Mais qu’est-ce donc que la Mishna ?
La Mishna c’est une œuvre qui tente de répondre à une question vertigineuse : comment vivre selon la volonté divine dans un monde où le Temple n’est plus ?
Imaginez une vaste compilation de traditions juridiques, de débats théologiques et de règles pratiques, organisée en six grands « ordres »(sedarim), chacun traitant d’un aspect fondamental de la vie juive. Zeraïm (« Semences ») traite des lois agricoles et des bénédictions – car même manger devient un acte sacré. Moed (« Fêtes ») règle le temps sacré, du Shabbat aux grandes célébrations. Nashim (« Femmes ») aborde le mariage, le divorce et les relations familiales. Nezikin (« Dommages ») établit le droit civil et pénal – parce que la justice divine s’exprime aussi dans les tribunaux humains. Kodashim (« Choses saintes ») préserve la mémoire des rituels du Temple, comme si leur étude pouvait remplacer leur pratique. Enfin, Taharot (« Puretés ») explore les lois de pureté rituelle, désormais réinterprétées pour un monde sans Temple.
Paradoxalement, cette œuvre monumentale n’était pas destinée à l’écriture. La tradition orale devait demeurer orale – c’était là un principe fondamental destiné à éviter la fossilisation des idées. La transmission se faisait de maître à disciple, dans un face-à-face intense où chaque mot, chaque intonation comptait. Des « répétiteurs » professionnels, les tannaïm (à ne pas confondre avec les Sages de la même période), mémorisaient et récitaient les enseignements avec une précision stupéfiante. Ils étaient les gardiens vivants de la tradition, les bibliothèques humaines d’un savoir qui ne devait pas être figé sur le parchemin.
La méthode mishnaïque elle-même est fascinante. Prenons un exemple : « À partir de quand peut-on réciter le Chema du soir ? » Cette question apparemment simple déclenche un feu d’artifice intellectuel. Les Sages proposent différents repères : l’apparition des étoiles, le moment où les prêtres mangent leur portion… Chaque opinion est pesée, contextualisée, débattue. Mais ce qui est fondamental et original c’est que la Mishna ne cherche pas tant à trancher qu’à préserver la richesse du débat.
Rabbi Yehouda HaNassi lui-même est une figure extraordinaire. Descendant du grand Hillel, ami de l’empereur romain Antonin (probablement Marc-Aurèle), il combine érudition traditionnelle et ouverture au monde gréco-romain. Immensément riche, il utilise sa fortune pour soutenir les étudiants. On raconte qu’en période de famine, il ouvrait ses greniers à tous – sauf aux ignorants. « Hélas, » soupirait-il alors, « c’est ma faute s’ils sont ignorants ! » Le lendemain, il les nourrissait aussi.
Alors, pourquoi Rabbi Yehouda a-t-il franchi ce pas ?
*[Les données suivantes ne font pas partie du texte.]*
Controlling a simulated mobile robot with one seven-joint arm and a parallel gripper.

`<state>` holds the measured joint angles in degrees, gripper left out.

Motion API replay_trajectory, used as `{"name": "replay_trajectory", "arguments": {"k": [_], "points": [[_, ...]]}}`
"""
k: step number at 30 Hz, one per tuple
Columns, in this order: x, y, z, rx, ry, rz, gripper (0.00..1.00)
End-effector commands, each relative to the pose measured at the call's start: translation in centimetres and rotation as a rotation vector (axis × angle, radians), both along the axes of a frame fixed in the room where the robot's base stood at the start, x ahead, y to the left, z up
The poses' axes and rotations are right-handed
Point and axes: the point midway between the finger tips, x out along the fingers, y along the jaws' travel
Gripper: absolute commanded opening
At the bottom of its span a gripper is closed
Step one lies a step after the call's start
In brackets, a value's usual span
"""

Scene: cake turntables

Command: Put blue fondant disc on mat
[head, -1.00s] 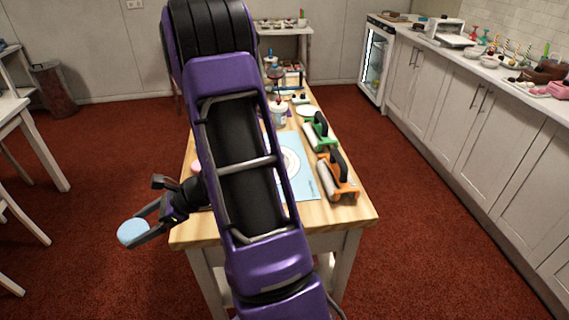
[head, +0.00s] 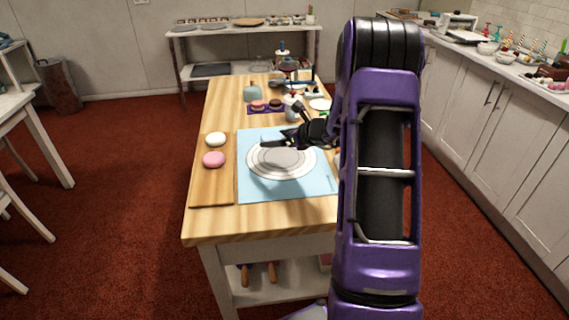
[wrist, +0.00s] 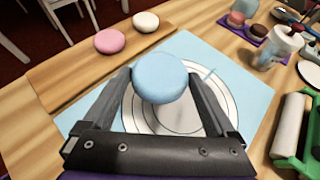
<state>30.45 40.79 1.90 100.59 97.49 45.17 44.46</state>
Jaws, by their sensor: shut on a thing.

La tradition rabbinique postérieure justifie ce moment crucial par une « période d’urgence » : les persécutions romaines déciment les rangs des Sages, la diaspora s’étend dangereusement, et avec elle le risque de voir la tradition se fragmenter ou se perdre. Alors Le Prince prend une décision audacieuse : mieux vaut préserver l’essentiel, même au prix d’une entorse au principe d’oralité. Cette narration n’est pas dénuée de fondement historique : les suites de la révolte de Bar Kokhba (132-135) ont effectivement été dévastatrices pour les communautés juives de Judée. Mais la réalité est plus complexe. L’empire romain du temps de Rabbi Yehouda connaît sa Pax Romana sous les Antonins, et Rabbi lui-même entretient d’excellentes relations avec le pouvoir impérial. Sa décision semble davantage motivée par des dynamiques internes au judaïsme : la multiplication des centres d’étude concurrents, le besoin croissant de standardisation des pratiques, et peut-être surtout, la nécessité de consolider l’autorité rabbinique face à d’autres formes de leadership communautaire. En fixant la tradition orale, d’abord par une organisation systématique de son contenu, puis en acceptant sa mise par écrit progressive, Rabbi Yehouda répond ainsi à la fois aux défis externes – réels, mais peut-être exagérés dans la littérature rabbinique pour ses besoins de communication – et aux enjeux internes du mouvement rabbinique. Une décision audacieuse qui transforme une situation de crise en opportunité de refondation.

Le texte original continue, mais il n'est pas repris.